4-H projects provide more than milk and honey

ABBOTSFORD, B.C. — Mark Schmidt is taking no chances as he approaches a buzzing bevy of bees.

Looking ready to land on the moon in white coveralls and a white screened helmet, he slowly reaches into the hive box to remove the frames lined up like folders in a filing cabinet.

“You can never learn everything about them because there’s so much to learn,” he said, noting how each of the bee’s dances indicates what food they’re bringing to the hive and what kind of flower it came from.
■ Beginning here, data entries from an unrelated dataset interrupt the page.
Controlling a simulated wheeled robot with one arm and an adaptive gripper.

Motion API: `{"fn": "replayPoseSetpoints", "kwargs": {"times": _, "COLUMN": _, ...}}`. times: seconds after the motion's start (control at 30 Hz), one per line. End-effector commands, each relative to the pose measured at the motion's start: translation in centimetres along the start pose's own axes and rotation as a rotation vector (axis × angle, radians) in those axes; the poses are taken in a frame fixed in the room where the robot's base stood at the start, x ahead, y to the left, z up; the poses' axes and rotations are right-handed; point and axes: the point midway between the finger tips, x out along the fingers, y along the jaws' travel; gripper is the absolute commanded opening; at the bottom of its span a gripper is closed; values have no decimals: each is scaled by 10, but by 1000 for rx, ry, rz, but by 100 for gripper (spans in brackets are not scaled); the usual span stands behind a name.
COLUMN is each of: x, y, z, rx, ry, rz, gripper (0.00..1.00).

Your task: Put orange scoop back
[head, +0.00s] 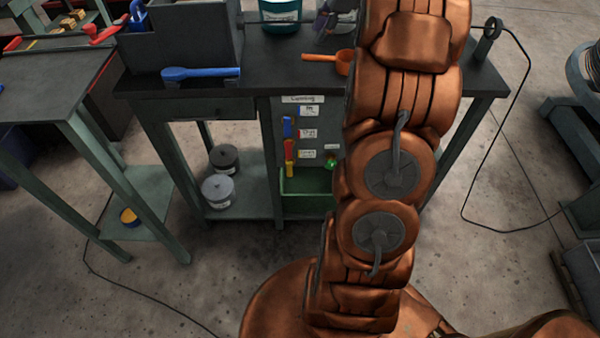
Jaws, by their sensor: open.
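The orange scoop (343,63) lies on the dark bench top (270,72) near its front edge. Its handle points left and its bowl is at the right, beside my copper-coloured arm, which may cover part of it. My arm rises through the right of the picture and leaves at the top edge. My gripper is not in view. Below the bench top, a grey panel (276,125) carries white labels and small blue, red, yellow and green items. My arm hides what lies to the panel's right.
A blue scoop (200,73) lies at the bench's front left edge, before a grey box (190,35). A teal container (281,14) stands at the back. A green bin (305,186) and lidded tubs (218,190) sit on the lower shelf. A side table (50,85) stands left.

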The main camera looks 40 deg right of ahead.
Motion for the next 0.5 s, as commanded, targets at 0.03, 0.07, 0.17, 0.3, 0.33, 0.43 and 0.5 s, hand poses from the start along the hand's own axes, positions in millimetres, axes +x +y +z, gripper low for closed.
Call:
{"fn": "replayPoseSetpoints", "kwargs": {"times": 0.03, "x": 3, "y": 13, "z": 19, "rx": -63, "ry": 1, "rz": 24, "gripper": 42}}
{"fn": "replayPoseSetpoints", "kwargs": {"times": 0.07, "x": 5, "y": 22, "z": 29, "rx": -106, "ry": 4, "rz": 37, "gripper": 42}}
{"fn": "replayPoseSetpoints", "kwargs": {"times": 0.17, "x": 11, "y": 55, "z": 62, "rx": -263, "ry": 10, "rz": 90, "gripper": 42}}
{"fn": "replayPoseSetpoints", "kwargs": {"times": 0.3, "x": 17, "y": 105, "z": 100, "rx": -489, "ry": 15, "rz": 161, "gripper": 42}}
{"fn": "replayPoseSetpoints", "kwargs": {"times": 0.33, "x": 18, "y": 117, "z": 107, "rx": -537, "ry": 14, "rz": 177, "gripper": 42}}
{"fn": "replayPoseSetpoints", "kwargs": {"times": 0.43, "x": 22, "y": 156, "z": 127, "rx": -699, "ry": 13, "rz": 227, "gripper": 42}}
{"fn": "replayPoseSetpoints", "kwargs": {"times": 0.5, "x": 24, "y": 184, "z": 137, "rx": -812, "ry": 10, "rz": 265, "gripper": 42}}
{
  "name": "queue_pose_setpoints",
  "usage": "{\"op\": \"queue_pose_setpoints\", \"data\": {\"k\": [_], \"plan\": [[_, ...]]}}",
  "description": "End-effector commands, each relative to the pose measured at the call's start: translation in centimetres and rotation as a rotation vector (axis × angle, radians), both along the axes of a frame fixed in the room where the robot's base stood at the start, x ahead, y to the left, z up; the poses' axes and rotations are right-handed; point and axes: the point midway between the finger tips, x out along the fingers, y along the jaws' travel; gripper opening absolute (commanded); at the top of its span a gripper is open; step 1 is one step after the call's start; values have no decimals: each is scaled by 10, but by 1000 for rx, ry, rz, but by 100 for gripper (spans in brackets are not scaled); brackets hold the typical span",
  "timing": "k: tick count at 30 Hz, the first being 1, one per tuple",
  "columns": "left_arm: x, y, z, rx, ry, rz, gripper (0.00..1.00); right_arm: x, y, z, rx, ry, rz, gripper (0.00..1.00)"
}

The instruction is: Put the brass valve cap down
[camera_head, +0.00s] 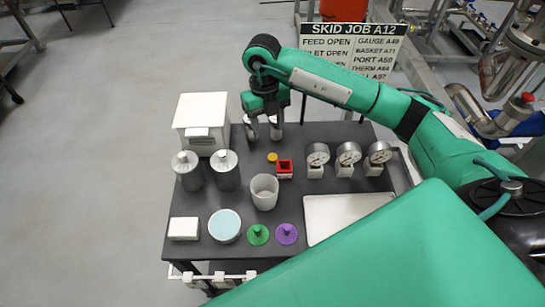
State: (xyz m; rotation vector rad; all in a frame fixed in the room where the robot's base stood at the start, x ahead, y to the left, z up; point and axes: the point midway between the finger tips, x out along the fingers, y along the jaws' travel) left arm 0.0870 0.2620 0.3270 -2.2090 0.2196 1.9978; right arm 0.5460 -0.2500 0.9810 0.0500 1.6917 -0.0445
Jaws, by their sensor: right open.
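The brass valve cap (272,157) is a small yellow disc on the dark table top, just left of a red square block (284,168). My right gripper (264,132) is over the back of the table, with its fingers pointing down and spread apart. It looks empty. In the picture it is just above the cap and apart from it. How high the fingertips are over the table is hard to tell. My left gripper is not in view.
Three gauges (348,154) stand right of the cap. A white cup (264,191) and two grey canisters (225,170) are nearby. A white box (201,122) is at the back left. A white tray (345,211) lies at the front right.

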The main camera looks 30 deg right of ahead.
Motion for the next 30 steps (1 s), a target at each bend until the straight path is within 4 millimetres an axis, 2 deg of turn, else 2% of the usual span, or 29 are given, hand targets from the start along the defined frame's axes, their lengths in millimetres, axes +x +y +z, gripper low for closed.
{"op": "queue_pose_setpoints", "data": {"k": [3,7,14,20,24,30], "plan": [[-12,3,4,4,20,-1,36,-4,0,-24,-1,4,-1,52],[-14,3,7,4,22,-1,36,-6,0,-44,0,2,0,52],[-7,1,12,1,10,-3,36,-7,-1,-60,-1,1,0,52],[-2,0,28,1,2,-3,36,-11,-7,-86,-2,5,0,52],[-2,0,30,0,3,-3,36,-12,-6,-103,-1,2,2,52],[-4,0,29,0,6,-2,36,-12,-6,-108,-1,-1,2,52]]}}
The 15-year-old, who was among the first 4-Hers in British Columbia to work with honeybees, also has a goat project with the Fraser Valley Footprints 4-H Club.

This year, he will share what he’s learned at fairs in Abbotsford, Maple Ridge and Vancouver and learn more about agriculture at 
Food for Thought.

“People tend to be less aware of what’s happening in agriculture,” said Schmidt, recalling people at past shows calling a llama an emu or a goat a calf.

As busy as his bees, Schmidt also plays rugby, piano, violin and upright bass.

“It keeps me from being bored,” he said.

Schmidt does his chores before and after high school, which includes treating his bees for varroa mites and watching for tracheal mites that will keep them grounded.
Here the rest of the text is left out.